When I moved to Boulder almost six years ago, I was a virgin to the organic, local and crunchy West Coast vibe that wafts over the Rocky Mountains. Being from the much less breezy South, I grew up eating very well, but was not at all familiar with the pleasure of doing so consciously.
I was squatting at my best friend's place at the time working, essentially, for beer at a craft brewery and was in total awe and admiration of the Colorado lifestyle. My roommate happened to be the head cheese maker for a local creamery and subsequently had access to fresh, raw goat's milk, which he brought home occasionally for personal use. I was hesitant to try it at first (looking back I can't imagine why), but when I did, its sweet, tangy richness awakened the western spirit in me. I could actually taste the grass from the farm in the milk, and for the first time, I felt connected to the source of my sustenance. I fell in love with goat's milk that day.
Sadly, my buddy no longer works at the creamery, meaning I no longer have a milk guy, but In Season Local Market carries some good stuff from the unfortunately-named Mini Moos and Kids Too goat dairy. It's not raw (something that would be illegal in this country according to the FDA), but pasteurization aside, it's creamy and refreshing. That, combined with rising temps and the fact that a friend just bought an ice cream maker, convinced me to make some vanilla ice cream with it.
I grabbed a handful of rhubarb from Grant Family Farms, thinking a rhubarb compote would make a nice tart topping, and a sixer of Upslope Brewing's Brown Ale, knowing that an ice cream party for guys would require some beers to loosen the mood. I figured a sweet brown ale would pair well with fresh goat's milk.

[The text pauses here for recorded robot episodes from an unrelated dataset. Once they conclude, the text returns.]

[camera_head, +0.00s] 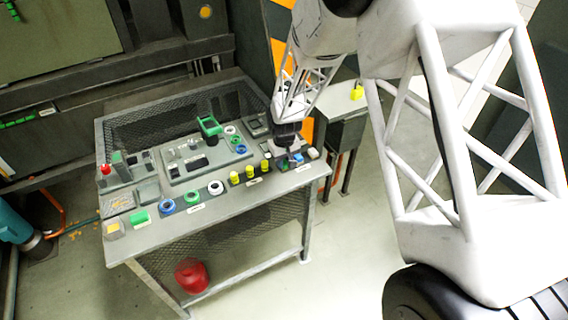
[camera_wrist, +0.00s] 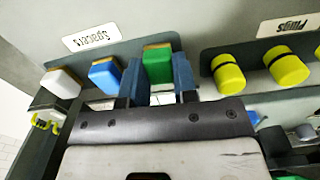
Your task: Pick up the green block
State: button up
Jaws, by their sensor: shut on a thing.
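The green block (camera_wrist: 158,66) with a tan top edge is between the two blue-grey fingers of my gripper (camera_wrist: 158,78) in the wrist view. The fingers are shut on its sides. It is in line with the blue block (camera_wrist: 105,75) and the white block (camera_wrist: 62,82), near the label "Spacers" (camera_wrist: 89,37). I cannot tell whether it touches the surface below. In the head view my gripper (camera_head: 287,138) is over the right front part of the table, and the green block (camera_head: 283,164) shows only as a small patch under it.
Yellow plugs (camera_wrist: 228,73) stand close to the right of the green block in the wrist view. The grey table (camera_head: 240,205) also holds rings, a green cylinder (camera_head: 139,217) and a panel with more parts. A red container (camera_head: 192,276) is beneath the tabletop.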

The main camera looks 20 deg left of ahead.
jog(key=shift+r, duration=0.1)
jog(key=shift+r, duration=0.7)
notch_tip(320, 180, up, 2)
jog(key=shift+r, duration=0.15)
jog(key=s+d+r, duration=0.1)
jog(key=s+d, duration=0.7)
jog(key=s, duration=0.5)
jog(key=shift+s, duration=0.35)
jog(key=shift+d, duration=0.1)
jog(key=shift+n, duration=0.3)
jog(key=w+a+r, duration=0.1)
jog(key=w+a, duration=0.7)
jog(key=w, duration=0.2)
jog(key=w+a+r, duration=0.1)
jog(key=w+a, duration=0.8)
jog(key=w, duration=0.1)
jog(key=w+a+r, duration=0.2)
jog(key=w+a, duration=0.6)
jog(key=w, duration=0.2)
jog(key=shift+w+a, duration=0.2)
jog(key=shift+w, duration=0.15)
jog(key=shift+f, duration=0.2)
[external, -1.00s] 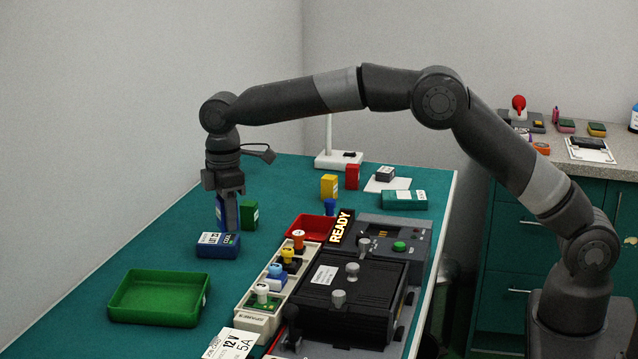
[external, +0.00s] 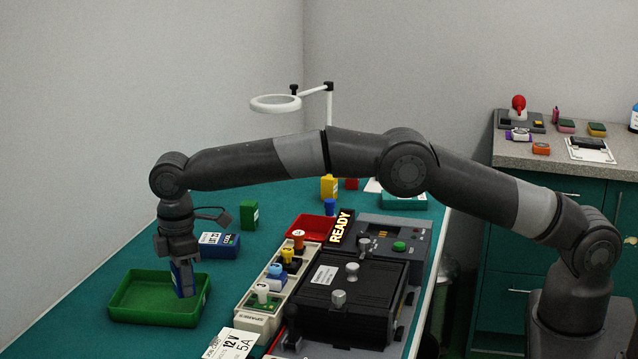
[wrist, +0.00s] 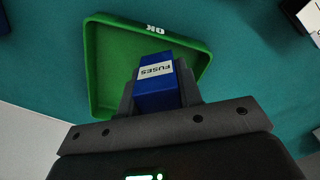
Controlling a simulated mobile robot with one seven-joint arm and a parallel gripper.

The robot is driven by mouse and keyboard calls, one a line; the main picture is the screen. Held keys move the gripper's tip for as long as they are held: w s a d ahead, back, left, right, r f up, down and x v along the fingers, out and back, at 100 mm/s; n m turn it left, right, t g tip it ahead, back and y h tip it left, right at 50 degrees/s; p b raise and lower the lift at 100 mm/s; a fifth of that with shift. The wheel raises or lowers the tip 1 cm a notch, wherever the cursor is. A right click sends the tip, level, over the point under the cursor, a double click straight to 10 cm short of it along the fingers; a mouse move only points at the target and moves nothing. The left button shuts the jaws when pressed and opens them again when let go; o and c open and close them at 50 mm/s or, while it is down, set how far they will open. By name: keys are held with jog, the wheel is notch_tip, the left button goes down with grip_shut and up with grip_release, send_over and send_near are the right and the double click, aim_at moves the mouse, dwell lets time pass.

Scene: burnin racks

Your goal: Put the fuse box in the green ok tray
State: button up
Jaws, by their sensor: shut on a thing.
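The fuse box (wrist: 157,88) is blue with a white label reading "FUSES". My gripper (external: 182,262) is shut on it, with one finger on each side in the wrist view. In the external view the fuse box (external: 183,281) hangs upright over the inside of the green ok tray (external: 140,312). The tray also shows in the wrist view (wrist: 103,60), with "OK" on its rim. I cannot tell whether the box touches the tray floor.
Another blue box (external: 219,245) and a green box (external: 249,214) stand behind the tray. A red tray (external: 311,228), a row of coloured plugs (external: 270,293) and a black rack unit (external: 352,290) are to the right. Bare table lies left of the tray.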

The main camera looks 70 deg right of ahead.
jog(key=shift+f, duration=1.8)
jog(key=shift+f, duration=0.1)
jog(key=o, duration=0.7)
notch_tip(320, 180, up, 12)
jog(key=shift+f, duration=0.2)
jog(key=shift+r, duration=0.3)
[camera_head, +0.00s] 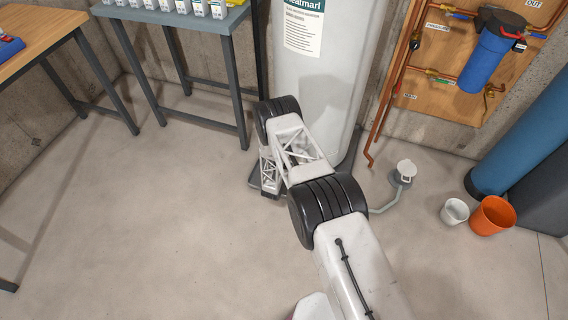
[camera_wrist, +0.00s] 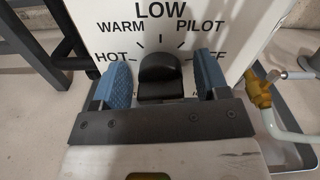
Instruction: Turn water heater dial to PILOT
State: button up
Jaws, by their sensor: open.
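The white water heater (camera_head: 325,85) stands against the back wall in the head view; my arm covers its lower front, so the dial does not show there. In the wrist view the black dial (camera_wrist: 160,76) sits on a white panel (camera_wrist: 232,30) marked HOT, WARM, LOW, PILOT and, partly covered, OFF. PILOT is at the dial's upper right. Which mark the dial points to, I cannot tell. My gripper (camera_wrist: 162,78) is open, with one blue-padded finger on each side of the dial. Gaps show between both pads and the dial.
A brass valve (camera_wrist: 258,88) with a pale pipe is close to the right of my gripper. A metal table (camera_head: 190,45) stands left of the heater. A floor drain (camera_head: 404,172), a white cup (camera_head: 454,212) and an orange bucket (camera_head: 492,215) are at right. The floor at left is clear.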

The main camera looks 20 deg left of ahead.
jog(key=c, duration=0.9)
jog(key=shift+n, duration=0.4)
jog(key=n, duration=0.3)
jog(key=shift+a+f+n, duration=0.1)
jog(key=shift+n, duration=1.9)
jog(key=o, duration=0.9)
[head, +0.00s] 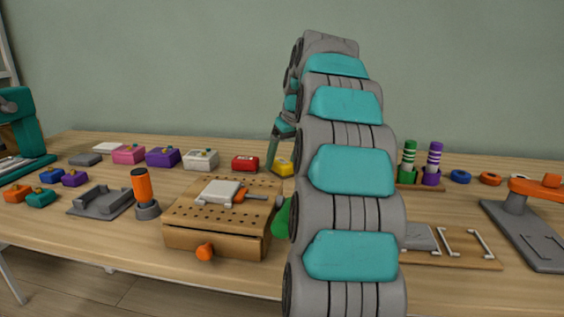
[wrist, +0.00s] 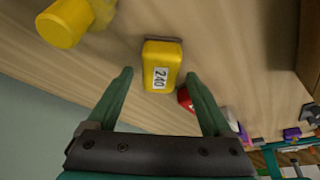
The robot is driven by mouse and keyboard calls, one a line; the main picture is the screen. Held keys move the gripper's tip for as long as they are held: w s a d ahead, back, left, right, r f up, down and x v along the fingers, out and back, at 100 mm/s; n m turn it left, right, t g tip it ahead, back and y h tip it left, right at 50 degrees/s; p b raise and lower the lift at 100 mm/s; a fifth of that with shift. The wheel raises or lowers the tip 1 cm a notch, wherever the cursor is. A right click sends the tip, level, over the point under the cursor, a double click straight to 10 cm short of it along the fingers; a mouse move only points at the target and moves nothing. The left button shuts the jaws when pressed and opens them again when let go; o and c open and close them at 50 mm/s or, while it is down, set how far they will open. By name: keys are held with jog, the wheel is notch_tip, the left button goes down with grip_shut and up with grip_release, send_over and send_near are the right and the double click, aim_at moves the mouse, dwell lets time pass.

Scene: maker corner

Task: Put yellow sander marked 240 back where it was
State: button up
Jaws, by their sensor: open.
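The yellow sander (wrist: 162,55) carries a white label reading 240 in the wrist view. It lies between and just beyond the tips of my gripper (wrist: 160,76), whose two green fingers are spread with a gap on each side of it. In the head view the yellow sander (head: 284,167) sits on the table at the back, right of a red block (head: 245,163). My arm covers part of that area, and my gripper (head: 277,160) shows only partly beside the sander.
White (head: 201,159), purple (head: 163,157) and pink (head: 129,154) blocks line the back left. A perforated wooden box (head: 215,243) stands in front. A rounded yellow object (wrist: 62,26) is near the sander. Pegs (head: 433,162) and an orange-handled tool (head: 535,187) stand right.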

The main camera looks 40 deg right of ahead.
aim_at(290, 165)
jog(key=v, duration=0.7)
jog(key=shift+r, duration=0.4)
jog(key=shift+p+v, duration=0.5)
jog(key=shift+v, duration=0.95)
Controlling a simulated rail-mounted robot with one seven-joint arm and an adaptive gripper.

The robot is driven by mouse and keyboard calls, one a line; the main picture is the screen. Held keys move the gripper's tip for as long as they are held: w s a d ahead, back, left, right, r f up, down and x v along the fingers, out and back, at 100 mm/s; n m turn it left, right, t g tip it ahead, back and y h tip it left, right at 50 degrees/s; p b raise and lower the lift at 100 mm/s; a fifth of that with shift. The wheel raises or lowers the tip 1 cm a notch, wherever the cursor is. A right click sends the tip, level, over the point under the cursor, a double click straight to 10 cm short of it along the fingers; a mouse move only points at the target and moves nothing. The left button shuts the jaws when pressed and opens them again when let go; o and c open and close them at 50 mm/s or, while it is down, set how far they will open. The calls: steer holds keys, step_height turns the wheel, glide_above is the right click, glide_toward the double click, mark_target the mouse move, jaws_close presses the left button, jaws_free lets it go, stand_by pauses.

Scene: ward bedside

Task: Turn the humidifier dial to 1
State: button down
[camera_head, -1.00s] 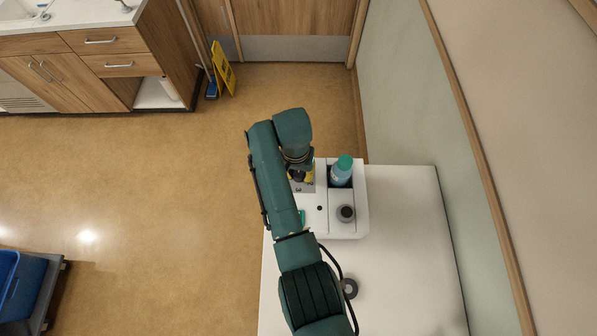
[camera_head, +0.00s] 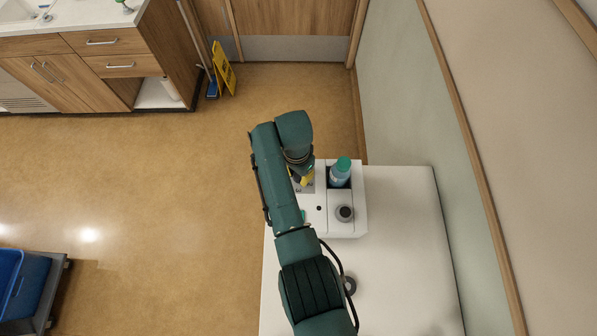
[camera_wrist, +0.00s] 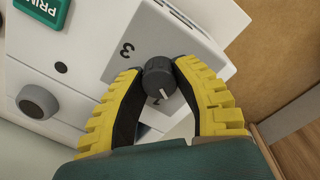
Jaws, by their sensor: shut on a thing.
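The humidifier (camera_head: 350,222) is a white box on a white table, seen from above in the head view. Its dial (camera_wrist: 158,76) is a dark grey knob with a white pointer line, in the middle of the wrist view. My gripper (camera_wrist: 159,80) has yellow, black-lined fingers shut on the dial from both sides. The pointer line is toward the lower right of the knob in the wrist view. A "3" (camera_wrist: 127,49) shows on the panel left of the dial; other numbers are hidden or unclear. In the head view, my arm covers the dial.
A bottle with a teal cap (camera_head: 341,171) stands in a slot of the humidifier. A grey round knob (camera_wrist: 38,101) and a green label (camera_wrist: 42,11) are on the same unit. The table (camera_head: 400,250) is clear to the right, with a wall beside it.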

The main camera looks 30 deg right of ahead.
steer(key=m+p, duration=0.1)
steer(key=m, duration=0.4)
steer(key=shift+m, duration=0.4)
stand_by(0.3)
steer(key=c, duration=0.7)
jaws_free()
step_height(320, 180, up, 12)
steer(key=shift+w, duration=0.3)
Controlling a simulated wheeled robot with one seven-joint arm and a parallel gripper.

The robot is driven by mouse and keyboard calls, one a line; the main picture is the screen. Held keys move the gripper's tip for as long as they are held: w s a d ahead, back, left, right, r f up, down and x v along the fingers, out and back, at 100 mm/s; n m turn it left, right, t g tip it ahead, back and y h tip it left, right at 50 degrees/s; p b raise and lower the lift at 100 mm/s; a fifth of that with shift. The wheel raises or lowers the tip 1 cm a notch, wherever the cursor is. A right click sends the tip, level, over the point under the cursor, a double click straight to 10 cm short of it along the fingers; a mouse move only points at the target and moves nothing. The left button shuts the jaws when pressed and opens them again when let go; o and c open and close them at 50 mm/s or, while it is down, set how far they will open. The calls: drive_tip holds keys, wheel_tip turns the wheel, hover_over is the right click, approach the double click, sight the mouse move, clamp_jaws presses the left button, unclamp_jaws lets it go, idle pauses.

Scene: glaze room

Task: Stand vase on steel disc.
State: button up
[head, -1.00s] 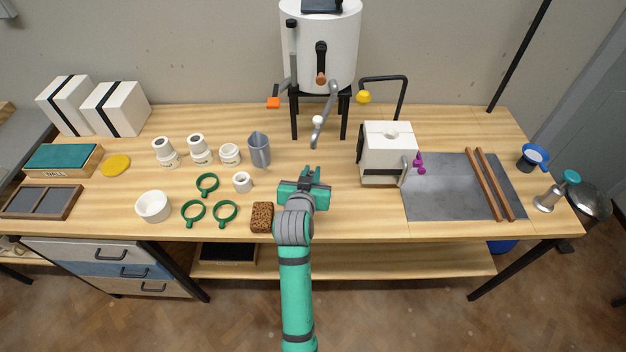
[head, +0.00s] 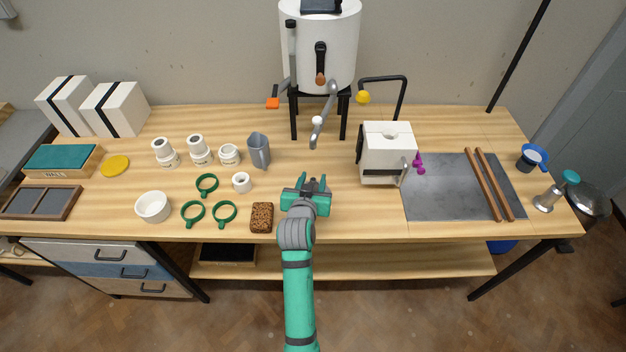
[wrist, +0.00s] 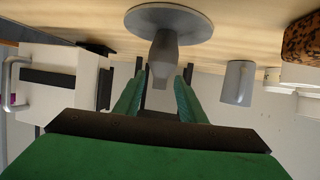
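The steel disc (wrist: 195,25) is round and grey and lies on the bench; the wrist view shows it upside down, bench at the top. The grey vase (wrist: 164,55) appears to stand upright on the disc, with a wider belly and a narrower neck. My gripper (wrist: 162,72) is open, with a finger on each side of the vase and visible gaps to it. In the head view my gripper (head: 311,184) is low over the front middle of the bench and hides the disc and most or all of the vase.
A brown sponge (head: 262,217) and small white cup (head: 241,182) sit close left of my gripper, with green rings (head: 225,213) further left. A white box-shaped device (head: 385,160) stands to the right. Bench between it and my gripper is clear.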

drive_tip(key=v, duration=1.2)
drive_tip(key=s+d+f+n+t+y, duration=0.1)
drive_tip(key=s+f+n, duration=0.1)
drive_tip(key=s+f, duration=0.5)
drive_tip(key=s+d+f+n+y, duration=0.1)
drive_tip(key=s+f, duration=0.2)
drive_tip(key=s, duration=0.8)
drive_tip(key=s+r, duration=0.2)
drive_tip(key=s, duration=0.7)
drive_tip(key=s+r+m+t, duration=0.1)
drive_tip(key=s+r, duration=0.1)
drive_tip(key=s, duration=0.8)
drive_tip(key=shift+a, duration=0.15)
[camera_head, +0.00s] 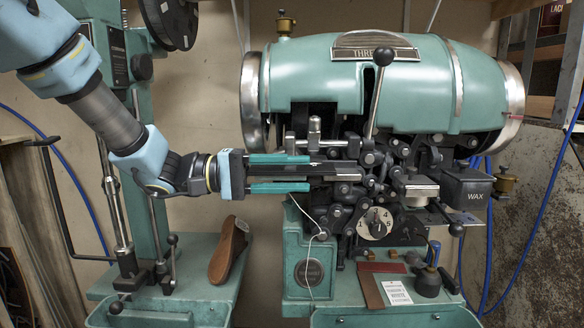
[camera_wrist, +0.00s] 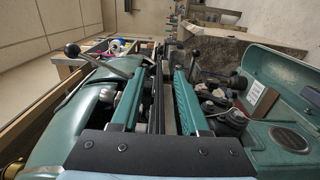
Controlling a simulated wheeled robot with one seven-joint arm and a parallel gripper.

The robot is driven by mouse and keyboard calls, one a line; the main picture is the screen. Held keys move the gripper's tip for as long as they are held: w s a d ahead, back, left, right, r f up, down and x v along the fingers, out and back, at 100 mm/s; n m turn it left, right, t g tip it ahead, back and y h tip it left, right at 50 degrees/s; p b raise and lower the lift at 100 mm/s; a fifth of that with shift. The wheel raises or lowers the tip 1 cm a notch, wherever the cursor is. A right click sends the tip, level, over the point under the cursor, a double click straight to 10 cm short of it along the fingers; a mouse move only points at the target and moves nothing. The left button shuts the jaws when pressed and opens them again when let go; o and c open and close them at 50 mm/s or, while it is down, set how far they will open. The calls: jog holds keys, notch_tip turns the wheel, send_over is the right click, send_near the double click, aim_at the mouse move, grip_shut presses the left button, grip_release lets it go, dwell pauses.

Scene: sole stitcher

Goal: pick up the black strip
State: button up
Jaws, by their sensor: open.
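My gripper (camera_head: 309,172) reaches in from the left, level, with its two teal fingers apart, one above the other. A long, thin black strip (camera_head: 280,171) lies between the fingers, beside a grey metal bar of the stitcher (camera_head: 345,177). In the wrist view the fingers of my gripper (camera_wrist: 164,75) stand on both sides of the black strip (camera_wrist: 158,100), with gaps visible. The jaws are not closed on it. The strip's far end is lost among the machine's dark parts.
Levers and a numbered dial (camera_head: 375,222) crowd the space right of my gripper. A brown shoe sole (camera_head: 226,252) stands on the left base. A white card (camera_head: 396,292), a brown strip (camera_head: 368,290) and a black pot (camera_head: 428,282) sit on the right base.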

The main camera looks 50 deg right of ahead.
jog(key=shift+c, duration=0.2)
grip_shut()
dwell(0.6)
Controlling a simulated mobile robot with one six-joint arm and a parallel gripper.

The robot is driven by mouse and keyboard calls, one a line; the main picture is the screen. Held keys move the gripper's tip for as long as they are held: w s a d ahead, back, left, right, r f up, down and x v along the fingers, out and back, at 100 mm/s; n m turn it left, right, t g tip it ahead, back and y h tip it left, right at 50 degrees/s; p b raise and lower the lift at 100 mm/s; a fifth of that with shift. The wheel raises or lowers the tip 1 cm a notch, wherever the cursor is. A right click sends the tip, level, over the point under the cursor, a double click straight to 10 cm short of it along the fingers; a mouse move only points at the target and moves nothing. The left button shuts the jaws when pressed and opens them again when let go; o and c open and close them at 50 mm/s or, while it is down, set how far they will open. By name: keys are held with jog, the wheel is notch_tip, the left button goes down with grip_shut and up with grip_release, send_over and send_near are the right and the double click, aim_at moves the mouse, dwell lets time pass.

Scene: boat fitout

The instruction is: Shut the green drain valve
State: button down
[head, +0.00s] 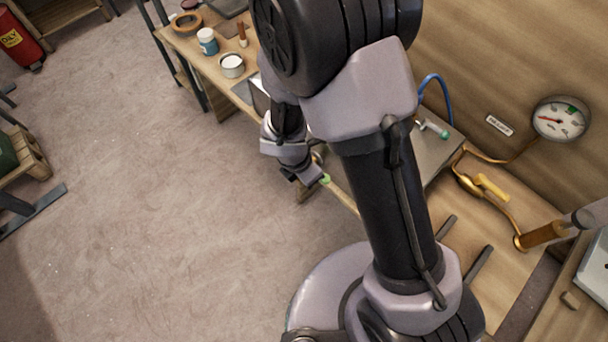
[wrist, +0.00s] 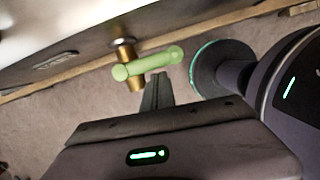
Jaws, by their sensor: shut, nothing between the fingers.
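The green drain valve handle (wrist: 150,62) is a rounded bar on a brass stem (wrist: 126,52) at the wall of a pale metal box (wrist: 60,35). In the wrist view the bar runs across the picture, roughly along the box wall. The handle shows small in the head view (head: 325,179). My gripper (wrist: 160,80) is shut and empty, its fingertips right at the handle's near side; I cannot tell whether they touch it. In the head view my gripper (head: 314,178) is beside the handle, and my arm hides most of the box.
A green-tipped tap (head: 443,133) and blue hose (head: 435,85) are by the box top. A gauge (head: 560,119) and a yellow-handled valve (head: 490,186) are at right. Jars (head: 231,65) stand on the bench.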

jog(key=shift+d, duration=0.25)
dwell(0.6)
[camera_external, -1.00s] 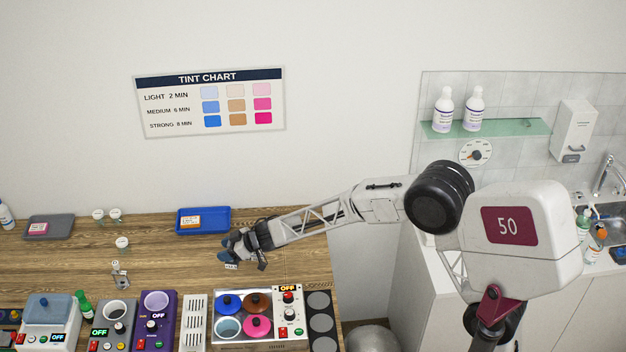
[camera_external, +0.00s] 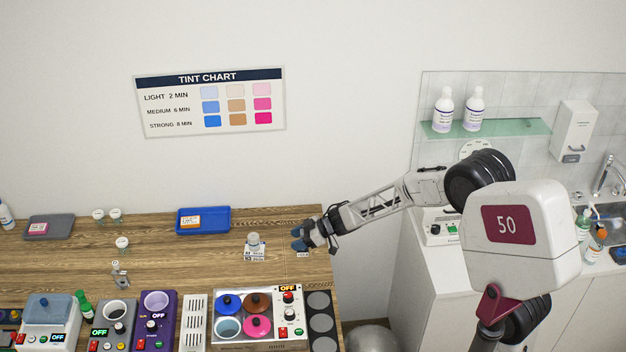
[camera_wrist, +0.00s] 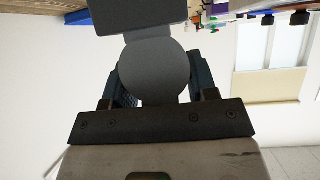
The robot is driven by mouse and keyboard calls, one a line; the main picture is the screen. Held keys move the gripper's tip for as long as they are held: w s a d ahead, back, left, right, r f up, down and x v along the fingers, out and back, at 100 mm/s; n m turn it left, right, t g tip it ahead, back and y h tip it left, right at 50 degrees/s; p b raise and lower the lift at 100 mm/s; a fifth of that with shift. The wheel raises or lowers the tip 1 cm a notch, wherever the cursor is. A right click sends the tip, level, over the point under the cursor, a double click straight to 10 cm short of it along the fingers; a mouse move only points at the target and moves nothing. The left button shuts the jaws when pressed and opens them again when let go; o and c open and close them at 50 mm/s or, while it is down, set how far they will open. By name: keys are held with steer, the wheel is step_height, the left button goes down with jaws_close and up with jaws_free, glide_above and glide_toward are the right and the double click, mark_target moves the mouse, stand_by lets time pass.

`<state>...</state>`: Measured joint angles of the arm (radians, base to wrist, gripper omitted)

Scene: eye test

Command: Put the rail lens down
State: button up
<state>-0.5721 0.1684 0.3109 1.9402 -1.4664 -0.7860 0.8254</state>
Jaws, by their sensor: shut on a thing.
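My gripper (camera_external: 299,239) is above the right end of the wooden table, its dark blue fingers pointing left. In the wrist view it is shut on the rail lens (camera_wrist: 155,72), a grey round disc between the two fingers. A dark rectangular piece (camera_wrist: 137,17) shows beyond the disc; I cannot tell whether it is joined to it. In the external view the fingers hide most of the lens. A small pale label (camera_external: 303,254) shows just below the fingers. I cannot tell whether the lens touches anything.
A small clear-topped piece with a label (camera_external: 254,246) stands left of my gripper. A blue tray (camera_external: 230,221) lies behind it. A tint heater with coloured lids (camera_external: 259,342) is in front.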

It took more prep time than I usually invest in the kitchen, but making your own ice cream isn't complicated -- and it's well worth the effort. It was beautifully thick and creamy, and lingered in the mouth with a slight tanginess from the goat's milk. The rhubarb was the perfect accompaniment, subtly fruity with a strong tartness that brightened the dessert without overpowering it. The brown ale was like drinking an adult version of root beer with the vanilla ice cream, wonderfully fizzy, and the roasted malt complemented both the rhubarb and ice cream with its toastiness.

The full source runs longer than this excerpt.